Книга: Distributed operating systems

6.1. INTRODUCTION

6.1. INTRODUCTION

In the early days of distributed computing, everyone implicitly assumed that programs on machines with no physically shared memory (i.e., multicomputers) obviously ran in different address spaces. Given this mindset, communication was naturally viewed in terms of message passing between disjoint address spaces, as described above. In 1986, Li proposed a different scheme, now known under the name distributed shared memory (DSM) (Li, 1986; and Li and Hudak, 1989). Briefly summarized, Li and Hudak proposed having a collection of workstations connected by a LAN share a single paged, virtual address space. In the simplest variant, each page is present on exactly one machine. A reference to a local pages is done in hardware, at full memory speed. An attempt to reference a page on a different machine causes a hardware page fault, which traps to the operating system. The operating system then sends a message to the remote machine, which finds the needed page and sends it to the requesting processor. The faulting instruction is then restarted and can now complete.

In essence, this design is similar to traditional virtual memory systems: when a process touches a nonresident page, a trap occurs and the operating system fetches the page and maps it in. The difference here is that instead of getting the page from the disk, the operating system gets it from another processor over the network. To the user processes, however, the system looks very much like a traditional multiprocessor, with multiple processes free to read and write the shared memory at will. All communication and synchronization can be done via the memory, with no communication visible to the user processes. In effect, Li and Hudak devised a system that is both easy to program (logically shared memory) and easy to build (no physically shared memory).
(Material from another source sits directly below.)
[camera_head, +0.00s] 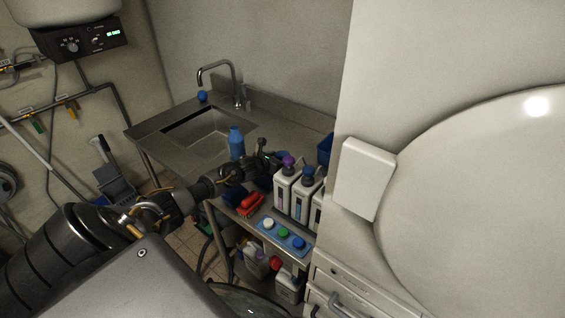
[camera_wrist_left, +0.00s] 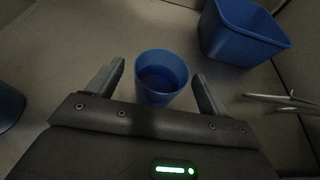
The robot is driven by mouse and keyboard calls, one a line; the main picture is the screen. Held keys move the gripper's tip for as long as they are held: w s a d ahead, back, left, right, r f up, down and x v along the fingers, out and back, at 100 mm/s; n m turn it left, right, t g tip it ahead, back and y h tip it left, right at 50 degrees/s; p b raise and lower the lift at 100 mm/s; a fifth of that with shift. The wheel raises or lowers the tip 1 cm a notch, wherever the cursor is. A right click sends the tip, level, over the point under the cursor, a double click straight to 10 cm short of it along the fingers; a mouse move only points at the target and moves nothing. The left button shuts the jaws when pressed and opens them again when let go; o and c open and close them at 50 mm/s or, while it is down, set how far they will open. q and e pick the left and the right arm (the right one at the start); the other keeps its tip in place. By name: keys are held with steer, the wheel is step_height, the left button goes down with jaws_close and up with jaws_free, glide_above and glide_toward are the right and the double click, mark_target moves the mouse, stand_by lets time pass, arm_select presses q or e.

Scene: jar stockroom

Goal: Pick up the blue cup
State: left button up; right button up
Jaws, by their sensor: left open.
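The blue cup (camera_wrist_left: 162,78) shows in the left wrist view, standing open end up on the grey metal counter. My left gripper (camera_wrist_left: 158,70) is open, with one finger on each side of the cup in the picture. Gaps show between the cup and both fingers, so they do not grip it. In the head view my left gripper (camera_head: 264,160) is over the counter (camera_head: 285,125), to the right of a blue bottle (camera_head: 236,143). The cup is mostly hidden there behind the gripper and containers. My right gripper is not in view.
A blue bin (camera_wrist_left: 245,32) stands close to the cup; it also shows in the head view (camera_head: 325,148). White jugs with coloured caps (camera_head: 296,190) stand on a cart in front of the counter. The sink (camera_head: 208,128) lies to the left.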

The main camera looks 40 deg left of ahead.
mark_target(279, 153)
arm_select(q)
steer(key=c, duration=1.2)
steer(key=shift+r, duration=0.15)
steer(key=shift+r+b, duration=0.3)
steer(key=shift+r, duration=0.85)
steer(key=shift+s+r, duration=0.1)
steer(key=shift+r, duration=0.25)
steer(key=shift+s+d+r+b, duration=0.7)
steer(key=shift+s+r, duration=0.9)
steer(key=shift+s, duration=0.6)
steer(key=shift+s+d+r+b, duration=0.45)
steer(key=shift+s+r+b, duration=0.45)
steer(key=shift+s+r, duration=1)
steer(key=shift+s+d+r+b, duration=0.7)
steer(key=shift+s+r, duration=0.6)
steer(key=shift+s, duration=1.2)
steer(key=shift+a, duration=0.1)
Unfortunately, there is no such thing as a free lunch. While this system is indeed easy to program and easy to build, for many applications it exhibits poor performance, as pages are hurled back and forth across the network. This behavior is analogous to thrashing in single-processor virtual memory systems. In recent years, making these distributed shared memory systems more efficient has been an area of intense research, with numerous new techniques discovered. All of these have the goal of minimizing the network traffic and reducing the latency between the moment a memory request is made and the moment it is satisfied.

One approach is not to share the entire address space, only a selected portion of it, namely just those variables or data structures that need to be used by more than one process. In this model, one does not think of each machine as having direct access to an ordinary memory but rather, to a collection of shared variables, giving a higher level of abstraction. Not only does this strategy greatly reduce the amount of data that must be shared, but in most cases, considerable information about the shared data is available, such as their types, which can help optimize the implementation.
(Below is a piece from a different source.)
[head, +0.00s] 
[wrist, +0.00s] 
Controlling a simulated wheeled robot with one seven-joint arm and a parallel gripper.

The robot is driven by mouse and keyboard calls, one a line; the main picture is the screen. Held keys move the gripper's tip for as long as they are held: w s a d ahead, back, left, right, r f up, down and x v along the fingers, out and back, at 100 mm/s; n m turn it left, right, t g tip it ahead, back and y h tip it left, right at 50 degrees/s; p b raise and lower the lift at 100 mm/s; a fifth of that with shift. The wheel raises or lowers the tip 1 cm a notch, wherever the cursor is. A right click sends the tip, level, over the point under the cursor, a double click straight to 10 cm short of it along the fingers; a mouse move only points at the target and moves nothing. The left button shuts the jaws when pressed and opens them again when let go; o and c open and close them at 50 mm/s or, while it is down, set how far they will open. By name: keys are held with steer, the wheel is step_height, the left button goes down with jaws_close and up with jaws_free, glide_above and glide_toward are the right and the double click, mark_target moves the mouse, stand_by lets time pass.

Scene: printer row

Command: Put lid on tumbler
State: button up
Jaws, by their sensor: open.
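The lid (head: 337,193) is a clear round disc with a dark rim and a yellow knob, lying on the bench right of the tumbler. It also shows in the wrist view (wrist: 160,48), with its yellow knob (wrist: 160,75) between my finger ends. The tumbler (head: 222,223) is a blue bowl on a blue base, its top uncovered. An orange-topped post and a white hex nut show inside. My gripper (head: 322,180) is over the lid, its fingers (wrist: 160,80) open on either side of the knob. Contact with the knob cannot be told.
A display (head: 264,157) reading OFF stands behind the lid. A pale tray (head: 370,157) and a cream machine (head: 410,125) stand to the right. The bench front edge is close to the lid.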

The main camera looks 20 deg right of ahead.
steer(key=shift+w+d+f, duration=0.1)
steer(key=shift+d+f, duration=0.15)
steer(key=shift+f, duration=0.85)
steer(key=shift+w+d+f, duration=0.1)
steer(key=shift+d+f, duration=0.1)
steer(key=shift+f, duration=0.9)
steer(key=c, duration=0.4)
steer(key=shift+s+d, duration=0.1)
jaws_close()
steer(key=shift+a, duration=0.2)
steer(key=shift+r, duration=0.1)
One possible optimization is to replicate the shared variables on multiple machines. By sharing replicated variables instead of entire pages, the problem of simulating a multiprocessor has been reduced to that of how to keep multiple copies of a set of typed data structures consistent. Potentially, reads can be done locally without any network traffic, and writes can be done using a multicopy update protocol. Such protocols are widely used in distributed data base systems, so ideas from that field may be of use.

Going still further in the direction of structuring the address space, instead of just sharing variables we could share encapsulated data types, often called objects. These differ from shared variables in that each object has not only some data, but also procedures, called methods, that act on the data. programs may only manipulate an object's data by invoking its methods. Direct access to the data is not permitted. By restricting access in this way, various new optimizations become possible.

Doing everything in software has a different set of advantages and disadvantages from using the paging hardware. In general, it tends to put more restrictions on the programmer but may achieve better performance. Many of these restrictions (e.g., working with objects) are considered good software engineering practice and are desirable in their own right. We will come back to this subject later.

Before getting into distributed shared memory in more detail, we must first take a few steps backward to see what shared memory really is and how shared-memory multiprocessors actually work. After that we will examine the semantics of sharing, since they are surprisingly subtle. Finally, we will come back to the design of distributed shared memory systems. Because distributed shared memory can be intimately related to computer architecture, operating systems, runtime systems, and even programming languages, all of these topics will come into play in this chapter.